In June 2021, the Constitutional Court accepted an indictment filed by the chief prosecutor’s office to ban the HDP. Its fate, the conventional wisdom goes, will largely be determined by Erdogan’s own electoral calculations.
Yet even as Erdogan and mainstream opposition parties demonize the HDP, they hope to draw some of its estimated six million supporters, whose votes are poised to tip the outcome of the elections as they did in mayoral contests in 2019. The challenge facing Erdogan’s Justice and Development Party (AKP), his far-right nationalist partners and the so-called "six-party table” of opposition parties including one Islamist party and two AKP spinoffs is to enlist the HDP’s support for the forthcoming elections without antagonizing Turkish nationalists.
CHP leader Kemal Kilicdaroglu has sought to strike this balance by excluding the HDP while impressing on the party’s leaders the need to unite against Erdogan. However, as the reaction to Tekin’s remarks show, it’s a near impossible task, with Iyi pushing ever harder against any association with the HDP.
Today, Iyi’s provincial chair for Yozgat, a nationalist stronghold in central Anatolia, resigned from the party in protest. Metin Ozisik, a former major who fought in the Turkish army’s ranks against the PKK, said “As someone who spent four years combatting terrorism, who carried martyrs in his arms … I cannot be around the same table with a mentality that says cabinet ministers’ posts can be given to the PKK.’”
One reason for Iyi’s increasingly hawkish stance is the emergence of the Zafer or Victory party led by the ultranationalist academic Umit Ozdag, who is campaigning on an overtly racist platform to expunge the country of its estimated eight million immigrants. Some commentators have suggested that Ozdag is being egged on if not actually propped up by the AKP to draw votes away from the opposition, especially from Aksener.
Kilicdaroglu sought to defuse the row, calling the claims that the HDP was being promised posts "all lies.” He appealed for calm yesterday, saying, “We are sick of fights.” The CHP leader stressed nonetheless that the HDP was a political party whose rights needed to be respected in keeping with democratic norms. “The HDP is a separate party and they want to form a separate alliance,” Kilicdaroglu said.

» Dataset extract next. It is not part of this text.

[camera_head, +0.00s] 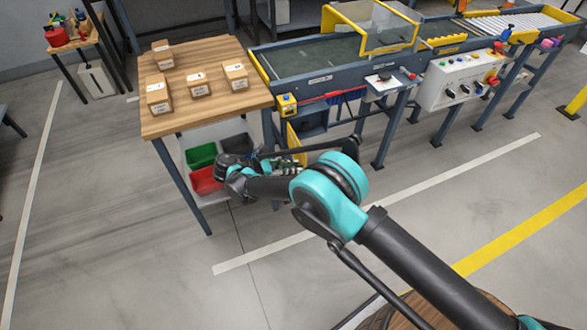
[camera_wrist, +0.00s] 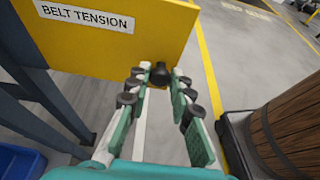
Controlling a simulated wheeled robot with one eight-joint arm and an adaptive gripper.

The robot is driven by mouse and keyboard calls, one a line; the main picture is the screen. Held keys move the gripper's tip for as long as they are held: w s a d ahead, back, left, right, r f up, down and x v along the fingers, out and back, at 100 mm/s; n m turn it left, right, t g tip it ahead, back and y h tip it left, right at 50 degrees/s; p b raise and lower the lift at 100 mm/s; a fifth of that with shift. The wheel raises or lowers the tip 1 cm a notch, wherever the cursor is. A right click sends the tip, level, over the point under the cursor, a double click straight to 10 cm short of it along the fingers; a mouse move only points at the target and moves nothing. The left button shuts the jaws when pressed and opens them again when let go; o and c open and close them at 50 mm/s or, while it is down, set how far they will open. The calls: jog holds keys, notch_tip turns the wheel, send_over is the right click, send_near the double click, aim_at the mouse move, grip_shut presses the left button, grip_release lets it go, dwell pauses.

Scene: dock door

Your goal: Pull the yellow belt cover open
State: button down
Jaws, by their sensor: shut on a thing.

The glee within the AKP ranks is palpable. Hilal Kaplan, a pro-Erdogan columnist for the government mouthpiece Sabah, shared a video on social media of Iyi lawmaker Yavuz Agiralioglu saying he too would never accept sharing power with the HDP. “The HDP is not at the table, but the six-member alliance’s biggest partner has already promised it cabinet positions. I, for one, am convinced,” she tweeted.
The HDP’s reaction has been fairly muted so far. HDP lawmaker Meral Danis Bestas said the party “is not haggling for cabinet ministries with anybody and has no approach beyond its declared principles.”
“We’d like to hear how those who seek to denigrate HDP members through their artificial debates using ugly language plan on embracing society and running the nation,” Bestas tweeted. Privately HDP officials air disgust, but refrain from doing so publicly so as not to be blamed for a potential collapse of “the table.”
The Kurds are not the only factor bedeviling the opposition's efforts to hang together. The matter of who they will field as a joint candidate to run against Erdogan for the presidency is another. In recent months, a consensus appeared to be emerging around Kilicdaroglu. Current opinion polls suggest that he could beat Erdogan in a runoff, though he still trails behind the CHP mayors of Istanbul and Ankara.
The CHP’s trademark internal strife coupled with Iyi’s allergy to the HDP could yet prove the opposition’s undoing. That, in any case, is what Erdogan is banking on. If nothing else he wants to “neutralize” the Kurds — that is, to get them to boycott the polls, said Roj Girasun, the founding director of RAWEST, a research and polling outfit based in the mainly Kurdish city of Diyarbakir.
“The Kurds are realistic and rational. They aren’t expecting to become ministers or the like,” Girasun told Al-Monitor. But the last days’ rhetoric “has wounded their dignity, left a scar,” he said.